- Given instruction
Reproduce the data exactly.

- - - -

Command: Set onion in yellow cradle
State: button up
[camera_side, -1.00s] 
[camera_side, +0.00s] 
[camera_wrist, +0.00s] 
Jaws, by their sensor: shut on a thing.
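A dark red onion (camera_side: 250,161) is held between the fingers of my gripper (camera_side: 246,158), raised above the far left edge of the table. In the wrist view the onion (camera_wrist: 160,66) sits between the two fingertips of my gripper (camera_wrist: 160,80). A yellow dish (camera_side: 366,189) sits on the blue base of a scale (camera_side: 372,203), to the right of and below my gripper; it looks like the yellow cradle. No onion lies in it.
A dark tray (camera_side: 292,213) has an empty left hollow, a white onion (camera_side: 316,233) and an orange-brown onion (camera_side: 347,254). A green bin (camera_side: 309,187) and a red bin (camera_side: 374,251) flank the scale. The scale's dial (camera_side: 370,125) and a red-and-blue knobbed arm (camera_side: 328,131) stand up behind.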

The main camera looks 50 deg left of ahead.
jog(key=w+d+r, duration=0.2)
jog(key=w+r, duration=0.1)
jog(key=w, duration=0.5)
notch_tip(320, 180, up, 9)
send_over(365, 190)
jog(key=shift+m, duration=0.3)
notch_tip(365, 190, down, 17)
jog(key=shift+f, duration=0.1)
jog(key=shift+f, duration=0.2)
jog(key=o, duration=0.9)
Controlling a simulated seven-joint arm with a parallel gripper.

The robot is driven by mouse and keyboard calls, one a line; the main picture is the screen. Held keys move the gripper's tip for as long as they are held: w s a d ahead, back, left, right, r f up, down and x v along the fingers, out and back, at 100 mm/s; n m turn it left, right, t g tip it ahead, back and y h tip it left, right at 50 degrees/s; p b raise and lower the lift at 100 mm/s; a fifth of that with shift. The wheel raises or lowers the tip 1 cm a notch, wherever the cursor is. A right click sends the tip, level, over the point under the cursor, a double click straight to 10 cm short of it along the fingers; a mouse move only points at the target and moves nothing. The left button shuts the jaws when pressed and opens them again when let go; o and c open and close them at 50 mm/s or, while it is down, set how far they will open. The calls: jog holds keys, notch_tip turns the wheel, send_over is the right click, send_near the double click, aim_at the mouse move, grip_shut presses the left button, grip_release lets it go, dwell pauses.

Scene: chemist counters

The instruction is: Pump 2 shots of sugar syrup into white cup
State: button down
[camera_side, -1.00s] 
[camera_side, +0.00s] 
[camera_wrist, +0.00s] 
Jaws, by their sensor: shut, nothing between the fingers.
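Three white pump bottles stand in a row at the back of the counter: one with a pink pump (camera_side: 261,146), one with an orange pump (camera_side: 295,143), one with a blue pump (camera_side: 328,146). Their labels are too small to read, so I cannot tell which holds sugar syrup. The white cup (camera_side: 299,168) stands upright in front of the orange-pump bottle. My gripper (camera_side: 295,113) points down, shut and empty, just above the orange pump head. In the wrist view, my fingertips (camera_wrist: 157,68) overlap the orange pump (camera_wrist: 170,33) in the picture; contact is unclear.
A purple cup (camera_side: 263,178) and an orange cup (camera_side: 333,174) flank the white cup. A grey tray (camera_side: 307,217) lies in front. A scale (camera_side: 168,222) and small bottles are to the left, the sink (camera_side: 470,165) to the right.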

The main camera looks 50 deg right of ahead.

- - - -

- Answer to the exercise
Command: Set onion in yellow cradle
State: button up
[camera_side, -1.00s] 
[camera_side, +0.00s] 
[camera_wrist, +0.00s] 
Jaws, by their sensor: shut on a thing.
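A dark red onion (camera_side: 250,161) is held between the fingers of my gripper (camera_side: 246,158), raised above the far left edge of the table. In the wrist view the onion (camera_wrist: 160,66) sits between the two fingertips of my gripper (camera_wrist: 160,80). A yellow dish (camera_side: 366,189) sits on the blue base of a scale (camera_side: 372,203), to the right of and below my gripper; it looks like the yellow cradle. No onion lies in it.
A dark tray (camera_side: 292,213) has an empty left hollow, a white onion (camera_side: 316,233) and an orange-brown onion (camera_side: 347,254). A green bin (camera_side: 309,187) and a red bin (camera_side: 374,251) flank the scale. The scale's dial (camera_side: 370,125) and a red-and-blue knobbed arm (camera_side: 328,131) stand up behind.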

The main camera looks 50 deg left of ahead.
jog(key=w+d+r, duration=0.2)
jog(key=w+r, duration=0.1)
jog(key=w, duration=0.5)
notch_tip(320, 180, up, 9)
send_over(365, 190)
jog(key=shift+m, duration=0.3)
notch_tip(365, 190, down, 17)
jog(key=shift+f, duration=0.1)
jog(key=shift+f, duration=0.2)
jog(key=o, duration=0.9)
Controlling a simulated seven-joint arm with a parallel gripper.

The robot is driven by mouse and keyboard calls, one a line; the main picture is the screen. Held keys move the gripper's tip for as long as they are held: w s a d ahead, back, left, right, r f up, down and x v along the fingers, out and back, at 100 mm/s; n m turn it left, right, t g tip it ahead, back and y h tip it left, right at 50 degrees/s; p b raise and lower the lift at 100 mm/s; a fifth of that with shift. The wheel raises or lowers the tip 1 cm a notch, wherever the cursor is. A right click sends the tip, level, over the point under the cursor, a double click straight to 10 cm short of it along the fingers; a mouse move only points at the target and moves nothing. The left button shuts the jaws when pressed and opens them again when let go; o and c open and close them at 50 mm/s or, while it is down, set how far they will open. The calls: jog holds keys, notch_tip turns the wheel, send_over is the right click, send_near the double click, aim_at the mouse move, grip_shut presses the left button, grip_release lets it go, dwell pauses.

Scene: chemist counters

The instruction is: Pump 2 shots of sugar syrup into white cup
State: button down
[camera_side, -1.00s] 
[camera_side, +0.00s] 
[camera_wrist, +0.00s] 
Jaws, by their sensor: shut, nothing between the fingers.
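Three white pump bottles stand in a row at the back of the counter: one with a pink pump (camera_side: 261,146), one with an orange pump (camera_side: 295,143), one with a blue pump (camera_side: 328,146). Their labels are too small to read, so I cannot tell which holds sugar syrup. The white cup (camera_side: 299,168) stands upright in front of the orange-pump bottle. My gripper (camera_side: 295,113) points down, shut and empty, just above the orange pump head. In the wrist view, my fingertips (camera_wrist: 157,68) overlap the orange pump (camera_wrist: 170,33) in the picture; contact is unclear.
A purple cup (camera_side: 263,178) and an orange cup (camera_side: 333,174) flank the white cup. A grey tray (camera_side: 307,217) lies in front. A scale (camera_side: 168,222) and small bottles are to the left, the sink (camera_side: 470,165) to the right.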

The main camera looks 50 deg right of ahead.

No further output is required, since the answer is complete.